## SOURCE MATERIAL

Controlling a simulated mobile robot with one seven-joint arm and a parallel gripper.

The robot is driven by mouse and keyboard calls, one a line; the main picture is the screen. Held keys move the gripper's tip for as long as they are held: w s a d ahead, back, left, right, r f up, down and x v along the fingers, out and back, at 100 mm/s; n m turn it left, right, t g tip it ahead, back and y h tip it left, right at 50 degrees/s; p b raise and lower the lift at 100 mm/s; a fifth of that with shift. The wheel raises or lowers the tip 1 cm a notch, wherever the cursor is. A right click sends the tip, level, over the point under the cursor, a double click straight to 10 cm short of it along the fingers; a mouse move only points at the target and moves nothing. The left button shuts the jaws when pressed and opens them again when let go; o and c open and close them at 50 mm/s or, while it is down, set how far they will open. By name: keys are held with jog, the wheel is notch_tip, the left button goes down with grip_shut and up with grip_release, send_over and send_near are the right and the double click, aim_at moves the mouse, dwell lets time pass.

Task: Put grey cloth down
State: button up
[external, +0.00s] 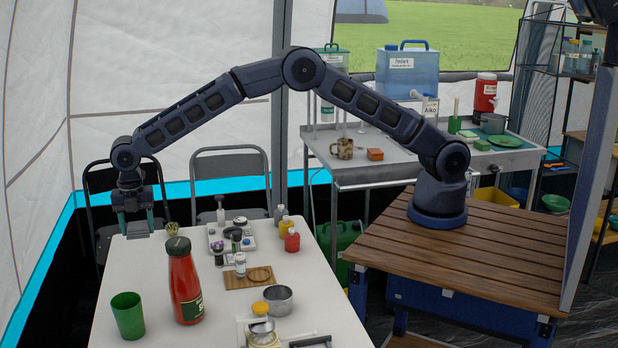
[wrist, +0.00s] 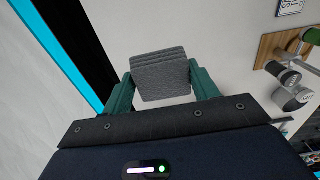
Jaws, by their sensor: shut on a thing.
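My gripper (external: 137,222) is at the far left end of the white table (external: 120,265), pointing down, with its green fingers low over the table's far left corner. In the wrist view, my gripper (wrist: 162,88) is shut on the grey cloth (wrist: 163,75), a folded, ribbed piece held between the two green fingers. The cloth also shows as a small grey patch between the fingers in the external view (external: 137,229). Whether the cloth touches the table top cannot be told.
A red bottle (external: 185,280) and a green cup (external: 128,315) stand on the table nearer the camera. A grey tray (external: 232,236) with several small items lies right of my gripper. Two chairs (external: 229,162) stand behind the table. White table top around my gripper is clear.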

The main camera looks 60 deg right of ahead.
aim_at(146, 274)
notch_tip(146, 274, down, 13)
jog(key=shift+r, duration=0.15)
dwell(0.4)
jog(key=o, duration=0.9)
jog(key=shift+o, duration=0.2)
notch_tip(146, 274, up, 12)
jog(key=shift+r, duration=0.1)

## STATED EXERCISE
Repeat the material above in full and exactly, apart from the pictures.

## ANSWER TO THE EXERCISE
Controlling a simulated mobile robot with one seven-joint arm and a parallel gripper.

The robot is driven by mouse and keyboard calls, one a line; the main picture is the screen. Held keys move the gripper's tip for as long as they are held: w s a d ahead, back, left, right, r f up, down and x v along the fingers, out and back, at 100 mm/s; n m turn it left, right, t g tip it ahead, back and y h tip it left, right at 50 degrees/s; p b raise and lower the lift at 100 mm/s; a fifth of that with shift. The wheel raises or lowers the tip 1 cm a notch, wherever the cursor is. A right click sends the tip, level, over the point under the cursor, a double click straight to 10 cm short of it along the fingers; a mouse move only points at the target and moves nothing. The left button shuts the jaws when pressed and opens them again when let go; o and c open and close them at 50 mm/s or, while it is down, set how far they will open. By name: keys are held with jog, the wheel is notch_tip, the left button goes down with grip_shut and up with grip_release, send_over and send_near are the right and the double click, aim_at moves the mouse, dwell lets time pass.

Task: Put grey cloth down
State: button up
[external, +0.00s] 
[wrist, +0.00s] 
Jaws, by their sensor: shut on a thing.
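My gripper (external: 137,222) is at the far left end of the white table (external: 120,265), pointing down, with its green fingers low over the table's far left corner. In the wrist view, my gripper (wrist: 162,88) is shut on the grey cloth (wrist: 163,75), a folded, ribbed piece held between the two green fingers. The cloth also shows as a small grey patch between the fingers in the external view (external: 137,229). Whether the cloth touches the table top cannot be told.
A red bottle (external: 185,280) and a green cup (external: 128,315) stand on the table nearer the camera. A grey tray (external: 232,236) with several small items lies right of my gripper. Two chairs (external: 229,162) stand behind the table. White table top around my gripper is clear.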

The main camera looks 60 deg right of ahead.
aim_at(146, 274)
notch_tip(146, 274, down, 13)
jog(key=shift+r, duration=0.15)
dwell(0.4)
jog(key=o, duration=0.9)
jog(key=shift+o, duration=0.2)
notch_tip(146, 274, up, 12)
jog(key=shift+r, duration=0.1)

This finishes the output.